■ INSTRUCTION
Repeat the listing in full, exactly as it stands.

○ ○ ○ ○ ○

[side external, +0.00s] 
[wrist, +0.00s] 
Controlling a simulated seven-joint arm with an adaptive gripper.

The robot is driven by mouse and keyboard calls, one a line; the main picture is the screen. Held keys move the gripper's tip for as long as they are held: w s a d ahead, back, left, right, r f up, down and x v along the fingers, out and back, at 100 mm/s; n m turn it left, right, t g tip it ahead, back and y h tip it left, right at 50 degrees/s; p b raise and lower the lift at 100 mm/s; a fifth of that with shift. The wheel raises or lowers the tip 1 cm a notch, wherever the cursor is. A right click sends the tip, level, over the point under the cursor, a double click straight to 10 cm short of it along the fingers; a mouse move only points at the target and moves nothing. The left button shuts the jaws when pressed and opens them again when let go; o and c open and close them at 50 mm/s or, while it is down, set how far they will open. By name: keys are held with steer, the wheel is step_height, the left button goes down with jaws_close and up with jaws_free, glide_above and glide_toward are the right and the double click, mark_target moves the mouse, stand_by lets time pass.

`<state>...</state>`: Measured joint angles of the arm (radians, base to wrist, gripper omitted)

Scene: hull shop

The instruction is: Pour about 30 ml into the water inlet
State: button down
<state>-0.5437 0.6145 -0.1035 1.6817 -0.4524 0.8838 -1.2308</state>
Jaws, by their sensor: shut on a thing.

○ ○ ○ ○ ○

■ RESPONSE TO THIS EXERCISE
[side external, +0.00s] 
[wrist, +0.00s] 
Controlling a simulated seven-joint arm with an adaptive gripper.

The robot is driven by mouse and keyboard calls, one a line; the main picture is the screen. Held keys move the gripper's tip for as long as they are held: w s a d ahead, back, left, right, r f up, down and x v along the fingers, out and back, at 100 mm/s; n m turn it left, right, t g tip it ahead, back and y h tip it left, right at 50 degrees/s; p b raise and lower the lift at 100 mm/s; a fifth of that with shift. The wheel raises or lowers the tip 1 cm a notch, wherever the cursor is. A right click sends the tip, level, over the point under the cursor, a double click straight to 10 cm short of it along the fingers; a mouse move only points at the target and moves nothing. The left button shuts the jaws when pressed and opens them again when let go; o and c open and close them at 50 mm/s or, while it is down, set how far they will open. By name: keys are held with steer, the wheel is step_height, the left button goes down with jaws_close and up with jaws_free, glide_above and glide_toward are the right and the double click, mark_target moves the mouse, stand_by lets time pass.

`<state>...</state>`: Measured joint angles of the arm (radians, base to wrist, gripper omitted)

Scene: hull shop

The instruction is: Pour about 30 ml into the water inlet
State: button down
<state>-0.5437 0.6145 -0.1035 1.6817 -0.4524 0.8838 -1.2308</state>
Jaws, by their sensor: shut on a thing.

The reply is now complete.